Developing an east coast high speed rail won’t be quick, cheap or easy, the head of the agency responsible for its development has told a rail industry conference.
High Speed Rail Authority (HSRA) acting CEO Andrew Hyles acknowledged during a keynote address to the Australasian Railway Association’s AusRAIL PLUS 2023 that there’s scepticism around the project, but said the benefits outweighed any costs.
It comes after revelations in October that there’s been no detailed planning for the project yet, and Mr Hyles’ admission earlier this week that the cost of the project is likely to exceed current estimates of $114 billion.
“I acknowledge that there is scepticism about building high speed rail in Australia and it will not be quick or easy,” Mr Hyles told conference delegates in Sydney on Thursday.
“Constructing high speed rail has a high cost no matter where it’s built around the world, and Australia will be no different.”
He said a “range of key issues” still had to be resolved to make HSR a reality, and it was essential to get the planning right to protect against potential future unexpected cost increases and time delays.
We are alive to the fact that building high speed rail in Australia faces challenges.HSRA CEO Andrew Hyles
“While the opportunities of high speed are evident, we are alive to the fact that building high speed rail in Australia faces challenges. These include funding, land acquisition, managing sensitive environment and heritage issues and the time needed to plan and complete the build,” he said.
“Many issues still need to be tested and resolved, and we need to develop and set in stone the technical and operation standards that will define what sort of high speed system is built.”
He also said a lot had changed since the government released its 2013 High Speed Rail report and a number of assumptions contained in it were no longer current, including the likelihood of a high speed rail terminal at Roma Street in Brisbane.
HSRA planning its plan
Mr Hyles said the HSRA is currently planning its Pathway to Delivery report on the rail line, and a detailed business case for the Sydney to Newcastle section.
The Pathway to Delivery report, due to be completed in 2025, will include information about station locations, patronage forecasts, financial estimates and timeframes for delivery. Work on the report will begin next year.
The Sydney to Newcastle business case is scheduled to be finished in 2026.
Mr Hyles said building high speed rail would bring many benefits including a fast, efficient, low-emissions mass transit option and economic opportunities for regional areas.
“Doing nothing is not an option,” he said.
“Australia is growing by the size of Canberra every 18 months and we’ll need our regional transport infrastructure to match that growth.”
Winning hearts and minds
Meanwhile, in a keynote titled Now is the time for Australia to make High Speed Rail a Reality, Chairman of the International High Speed Rail Authority Masafumi Shukuri said an HSR between Melbourne and Sydney would reduce congestion, cut travel time and emissions and improve quality of life.
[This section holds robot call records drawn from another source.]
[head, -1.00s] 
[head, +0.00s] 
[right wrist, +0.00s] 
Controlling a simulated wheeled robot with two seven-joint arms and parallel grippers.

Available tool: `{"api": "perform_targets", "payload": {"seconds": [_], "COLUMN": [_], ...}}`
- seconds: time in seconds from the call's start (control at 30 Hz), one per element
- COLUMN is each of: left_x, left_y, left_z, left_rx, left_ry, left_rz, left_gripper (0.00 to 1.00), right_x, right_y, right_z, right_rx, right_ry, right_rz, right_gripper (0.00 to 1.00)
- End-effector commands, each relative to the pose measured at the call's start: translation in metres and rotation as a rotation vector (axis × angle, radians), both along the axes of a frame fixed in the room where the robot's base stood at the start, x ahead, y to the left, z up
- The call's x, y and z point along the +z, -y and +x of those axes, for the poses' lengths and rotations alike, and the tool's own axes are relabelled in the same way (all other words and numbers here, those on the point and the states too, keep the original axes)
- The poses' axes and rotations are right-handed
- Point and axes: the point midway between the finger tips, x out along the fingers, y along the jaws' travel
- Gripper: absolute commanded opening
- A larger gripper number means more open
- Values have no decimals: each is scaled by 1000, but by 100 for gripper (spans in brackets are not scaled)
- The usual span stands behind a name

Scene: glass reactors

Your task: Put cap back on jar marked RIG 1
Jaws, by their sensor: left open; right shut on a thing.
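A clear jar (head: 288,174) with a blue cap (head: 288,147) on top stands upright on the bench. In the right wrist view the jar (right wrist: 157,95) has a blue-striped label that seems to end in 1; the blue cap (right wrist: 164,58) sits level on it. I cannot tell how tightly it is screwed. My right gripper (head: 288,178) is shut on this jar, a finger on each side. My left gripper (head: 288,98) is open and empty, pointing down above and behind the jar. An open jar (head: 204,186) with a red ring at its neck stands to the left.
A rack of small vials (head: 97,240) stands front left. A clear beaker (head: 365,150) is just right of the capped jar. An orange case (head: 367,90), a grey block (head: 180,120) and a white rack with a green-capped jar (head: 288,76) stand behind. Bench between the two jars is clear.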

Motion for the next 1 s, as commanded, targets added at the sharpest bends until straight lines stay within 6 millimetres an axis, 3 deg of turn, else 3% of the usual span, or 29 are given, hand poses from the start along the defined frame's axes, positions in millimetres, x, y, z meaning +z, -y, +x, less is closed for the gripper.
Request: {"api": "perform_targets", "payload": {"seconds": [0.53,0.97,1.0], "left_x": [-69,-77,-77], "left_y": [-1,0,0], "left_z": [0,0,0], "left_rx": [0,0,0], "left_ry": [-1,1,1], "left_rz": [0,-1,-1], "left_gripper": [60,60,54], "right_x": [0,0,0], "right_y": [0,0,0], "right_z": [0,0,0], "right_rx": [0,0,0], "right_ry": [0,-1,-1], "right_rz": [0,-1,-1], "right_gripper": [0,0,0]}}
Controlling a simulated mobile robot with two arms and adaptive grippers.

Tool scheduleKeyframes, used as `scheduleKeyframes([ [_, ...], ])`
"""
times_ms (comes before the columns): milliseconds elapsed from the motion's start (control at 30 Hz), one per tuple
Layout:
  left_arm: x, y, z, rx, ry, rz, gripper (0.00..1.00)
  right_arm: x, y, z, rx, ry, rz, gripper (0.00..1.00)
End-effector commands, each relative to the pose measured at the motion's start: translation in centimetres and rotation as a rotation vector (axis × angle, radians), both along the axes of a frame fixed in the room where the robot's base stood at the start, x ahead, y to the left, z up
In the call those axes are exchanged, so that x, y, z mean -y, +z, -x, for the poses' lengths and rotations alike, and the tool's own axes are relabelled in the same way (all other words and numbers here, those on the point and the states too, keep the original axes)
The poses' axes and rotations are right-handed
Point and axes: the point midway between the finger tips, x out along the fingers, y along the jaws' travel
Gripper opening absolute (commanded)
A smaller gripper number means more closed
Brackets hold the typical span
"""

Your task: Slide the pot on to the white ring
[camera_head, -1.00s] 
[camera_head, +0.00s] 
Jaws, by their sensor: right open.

“One of the vital aspects of planning HSR is to look at what sort of new cities should be developed around the stations,” Mr Shukuri said through a translator.
“In that context having an encompassing economic plan around new development is very important.”
He also said governments needed to clearly demonstrate the benefits of HSR to get the community on board.
“The benefits of HSR are not always clear to the public,” he said. “To win hearts and minds it is necessary to show benefits to the people.”
The HSRA formally began operations on June 13 tasked with advising on, planning, developing and overseeing the construction of a high-speed east coast rail network that will allow passengers to travel between major cities and regional cities faster than 250 km/h.
The agency has received $500 million from the federal government to plan and do corridor works for the Sydney to Newcastle section of the network.
At a budget estimates hearing on October 23 Mr Hyles admitted that the HSRA hadn’t yet “kicked off detailed planning”.
“Obviously we have an extensive project of planning that we have to undertake to look at the east coast high-speed rail network, he told the hearing. “That planning will kick off later this year or at the start of next year.”
Earlier this week Mr Hyles told an AFR Infrastructure Summit that the cost of the rail line would “realistically be higher” than the $114 billion estimated in 2013.